The Vikings, on the other hand, are a team to keep an eye on this year. Sessler details some reasons why:
“On the heels of Teddy Bridgewater‘s mostly promising rookie campaign, the team upgraded at wideout by trading for the fleet-footed Mike Wallace while saving $5 million in cap space by dumping Greg Jennings. Wallace gives the Vikings a bona fide No. 1 target to pair with the promising Charles Johnson. If Cordarelle Patterson can shake off last year’s disappointing campaign and Kyle Rudolph can stay healthy, Norv Turner’s air attack will soar. That said, the O-line needs help.
On defense, Zimmer added a pair of former Bengals in cornerback Terence Newman and safety Taylor Mays.
Cornerback is a chronic problem in Minnesota and Newman should help opposite Xavier Rhodes. Wallace wasn’t used correctly in Miami and could be a significant upgrade over Jennings in my opinion. Add in the potential return of running back Adrian Peterson and you’ve got a balanced offense and a serious problem when playing Minnesota.

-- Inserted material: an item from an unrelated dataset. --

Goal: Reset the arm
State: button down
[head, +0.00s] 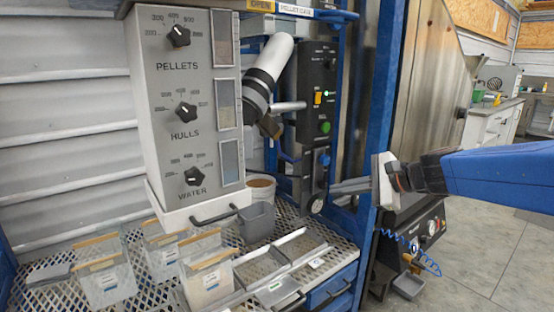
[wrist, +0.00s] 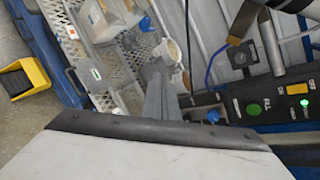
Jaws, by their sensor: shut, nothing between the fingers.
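My blue arm reaches in from the right in the head view. My gripper (head: 334,188) points left, its grey fingers shut and empty, level with the lower part of the black control panel (head: 319,75). In the wrist view my gripper (wrist: 158,72) shows as closed grey fingers above the mesh shelf. The fingertips look close to the panel in the head view; I cannot tell whether they touch it. The panel carries a green button (head: 324,127), which also shows in the wrist view (wrist: 254,109), a lit green lamp and a blue knob (head: 324,159).
The grey hopper (head: 185,110) with pellets, hulls and water dials hangs at the left. Clear bags (head: 106,280), a grey cup (head: 257,221) and trays stand on the mesh shelf (head: 335,243). Open floor lies right.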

But I like the Vikings even without Peterson. Why? I love Bridgewater. More than any Bears fan has a right to do. I think he’s still under-rated and is going to turn out to be a top five quarterback in the NFL. I also love the coaching staff in Minnesota, most importantly offensive coordinator Norv Turner who I think knows how to use the talent that’s given to him. And I think there’s plenty of talent there to take advantage of. Chris Mortensen at ESPN apparently agrees in this interview as he repeatedly emphasizes the ability of head coach Mike Zimmer to develop young talent and how lucky Bridgewater was to land in the right place with Turner (below).
Former Bears tight end Desmond Clark once said that the talent around the NFL on a team by team basis is largely the same. That leaves quarterbacks and coaches to make the difference. Those are the two things that can turn average players into good players and good players into great ones. The only team in the division that has the quarterback and the coaching staff to compete with the Packers is the Vikings. They’re the team to keep an eye on this year.